Junior Meah Higbee was responsible for the research and art for Mexican-born Juana Inés de la Cruz, who lived from 1648 to 1695. According to Higbee’s research, the nun was known as the world’s first feminist. For symbols, Higbee used feathers, a cross, a notebook, and a crucifix.

For her participation, senior Yasmeen Sokol worked on artist Frida Kahlo, who was born in Mexico City in 1907 and died in Mexico City in 1954.

“I think she was very unique. She was known for her self-portraits and being really colorful. She was married to (painter) Diego Rivera twice,” Sokol said. “She wasn’t able to have children. She liked her unibrow. When it came to designing her, I put flowers, butterflies and braids to represent her.”

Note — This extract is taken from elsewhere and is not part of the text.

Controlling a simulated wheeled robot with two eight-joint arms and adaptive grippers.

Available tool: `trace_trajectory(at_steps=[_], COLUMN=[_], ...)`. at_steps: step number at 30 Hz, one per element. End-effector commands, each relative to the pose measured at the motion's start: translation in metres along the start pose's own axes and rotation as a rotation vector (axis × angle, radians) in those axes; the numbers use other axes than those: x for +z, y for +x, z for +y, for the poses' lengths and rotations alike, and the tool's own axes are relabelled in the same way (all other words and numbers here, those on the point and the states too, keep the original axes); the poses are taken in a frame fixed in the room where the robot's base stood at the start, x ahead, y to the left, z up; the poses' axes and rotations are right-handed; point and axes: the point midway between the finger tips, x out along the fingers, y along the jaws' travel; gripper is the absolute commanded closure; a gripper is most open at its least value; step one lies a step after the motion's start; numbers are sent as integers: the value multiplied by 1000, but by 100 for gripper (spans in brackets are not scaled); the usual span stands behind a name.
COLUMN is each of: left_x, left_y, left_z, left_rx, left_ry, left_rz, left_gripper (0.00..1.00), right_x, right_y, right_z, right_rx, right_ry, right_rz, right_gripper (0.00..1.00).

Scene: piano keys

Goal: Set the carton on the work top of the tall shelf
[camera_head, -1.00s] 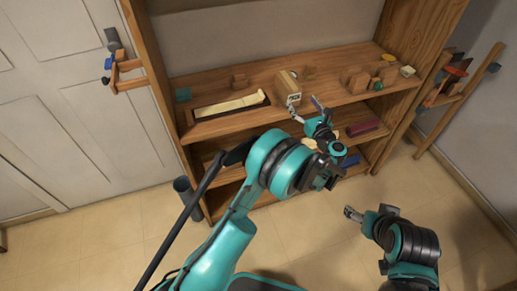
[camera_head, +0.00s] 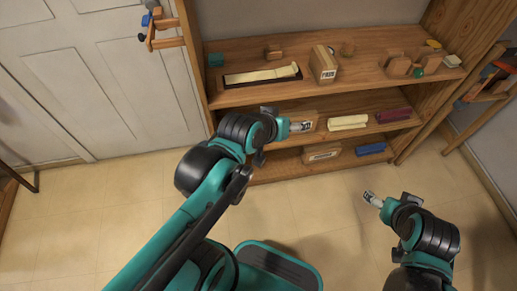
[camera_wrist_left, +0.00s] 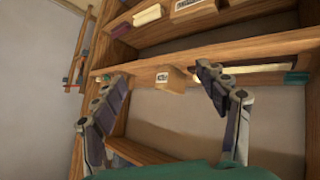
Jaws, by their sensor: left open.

Senior Sophia Robotnik was assigned to work on the portrait of Selena Quintanilla-Pérez, who was known as Selena in the Tejano Tex-Mex pop scene. The 23-year-old singer began fronting the family band Selena y Los Dinos at age 9.

“She grew up speaking English. Her father taught her how to sing in Spanish,” Robotnik said. “She got very popular and famous and won awards. She married (guitarist) Chris Pérez. He loved her so much.”

In 1995, Quintanilla-Pérez was shot and killed by her fan club president, Yolanda Saldívar. To remember the singer, Robotnik used her favorite colors of black and purple on the ofrenda.

“I used a microphone and musical notes to represent her musical career, a crown because she was the queen of Tejano music, and roses because those were her favorite flowers,” Robotnik said.

Sophomores Amelia Lopez and Gabriela Velasco and junior Estrella Ignacio-Santillan — members of Regina’s World Culture Club — also were involved in the altar making by decorating body portions on all four sides. The students hope those who view the altars get a deeper understanding of the four women they honored.

“I want them to see all the women as role models,” Velasco said.

“I want them to see more into Mexican culture and the accomplishments,” Ignacio-Santillan said. “Sometimes, it’s not represented correctly.”

The World Culture Club meets monthly.

“We have a presentation of a different country,” Lopez said. “We learn about the culture and the food.”